For proof of the alleged agreement the plaintiff relied upon testimony of conversations held on June 26th, June 27th, and June 28th, 1934. These conversations were in the form of oral negotiations looking to an agreement whereby the plaintiff should undertake to execute a grand deed to Bashaw to save the latter from foreclosure proceedings and, in consideration therefor, Bashaw was to give plaintiff a six months' option to repurchase the properties. To give plaintiff an opportunity to consult an attorney the parties agreed to meet again on June 27th, but plaintiff failed to keep the appointment. It is conceded that no definite agreement was made on June 26th, and that the conversations with plaintiff's brother on the 27th resulted in nothing more than a postponement until the following day. The parties met in the office of plaintiff's brother on June 28th. A deed was then prepared by one of those present, drawn for the purpose of transferring plaintiff's full title and interest to Bashaw. Plaintiff then agreed to meet Bashaw at the latter's office the following morning for the purpose of exchanging the deed of conveyance for Bashaw's option to plaintiff to repurchase the property.

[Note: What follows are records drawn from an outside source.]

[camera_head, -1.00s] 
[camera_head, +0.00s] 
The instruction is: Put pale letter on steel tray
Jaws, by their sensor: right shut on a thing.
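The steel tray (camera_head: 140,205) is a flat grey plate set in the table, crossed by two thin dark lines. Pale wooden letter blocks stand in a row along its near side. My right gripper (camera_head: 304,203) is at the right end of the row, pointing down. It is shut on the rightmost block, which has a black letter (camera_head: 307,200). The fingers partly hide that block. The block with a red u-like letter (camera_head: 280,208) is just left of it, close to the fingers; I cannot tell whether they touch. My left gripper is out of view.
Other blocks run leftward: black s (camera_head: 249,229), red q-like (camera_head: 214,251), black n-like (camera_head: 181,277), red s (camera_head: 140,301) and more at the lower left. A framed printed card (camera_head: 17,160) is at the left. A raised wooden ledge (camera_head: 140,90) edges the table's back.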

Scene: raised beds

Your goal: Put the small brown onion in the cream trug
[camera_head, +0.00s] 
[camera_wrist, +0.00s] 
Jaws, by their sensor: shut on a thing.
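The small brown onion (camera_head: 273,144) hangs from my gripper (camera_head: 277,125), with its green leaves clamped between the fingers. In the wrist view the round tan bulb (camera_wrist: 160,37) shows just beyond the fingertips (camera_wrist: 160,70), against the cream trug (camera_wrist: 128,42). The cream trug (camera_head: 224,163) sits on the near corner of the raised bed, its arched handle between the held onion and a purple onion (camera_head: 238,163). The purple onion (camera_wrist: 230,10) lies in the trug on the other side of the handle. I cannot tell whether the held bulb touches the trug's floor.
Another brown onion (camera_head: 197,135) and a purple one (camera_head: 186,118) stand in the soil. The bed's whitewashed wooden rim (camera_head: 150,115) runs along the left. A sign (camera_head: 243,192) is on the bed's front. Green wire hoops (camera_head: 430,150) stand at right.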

It is manifest that up to this point no contract was made—that all the conversations detailed in the testimony were but oral negotiations designed to lead to the execution of a written contract, or contracts. Plaintiff's explanation of the reasons why no written contracts were executed differs in some respects from the testimony of defendant's witnesses. All were agreed, however, that no written contracts were signed. Plaintiff has sought to meet this obstacle with testimony of his brother that the two met Bashaw secretly and alone at the latter's office in Glendale on the morning of June 28th and that at that time Bashaw agreed to give plaintiff one year to redeem the property. This alleged oral promise the plaintiff seeks to make the basis of his claim of a parol trust.

The trial court refused to believe the story of this witness after it was shown by reliable witnesses that neither plaintiff nor his brother was in Glendale at the time, that Bashaw was not in Glendale, that plaintiff and his brother were both in Los Angeles at the time at the conference with the other witnesses, and that plaintiff offered no consideration for the purported promise to give him one year to redeem the property. It is not hard to understand why the trial court should discredit the witness Fernandez. His care to place the meeting where no one else could see or hear them; to limit those present to the plaintiff, himself, and Bashaw, who is deceased, when all other negotiations were made by Bashaw's agent with from five or six persons present; his statement that Bashaw there gave him a year's option to repurchase without any consideration whatever, whereas at all previous conferences the parties were negotiating for a six months' option with a valuable consideration running to Bashaw which would have saved him in time, money, and trouble from foreclosure proceedings; the fact that plaintiff formerly sued for damages alleging that Bashaw agreed to give him an option to repurchase and had failed to do so, whereas he now sues on the theory of an unperformed contract giving him such option; all these considerations were sufficient to justify the finding under attack. And over them all is cast the cloud that at no time, from the first negotiation to the present date, has plaintiff offered any equity on his part.

Appellant claims error in the denial of his motion for a new trial. The argument is on the “insufficiency” of the evidence, which we have heretofore covered, and on the asserted newly discovered evidence. This evidence was merely cumulative of that produced by appellant, and of no better odor. There was no error in denying the motion.

The judgment is affirmed.

NOURSE, Presiding Justice.

We concur: STURTEVANT, J.; SPENCE, J.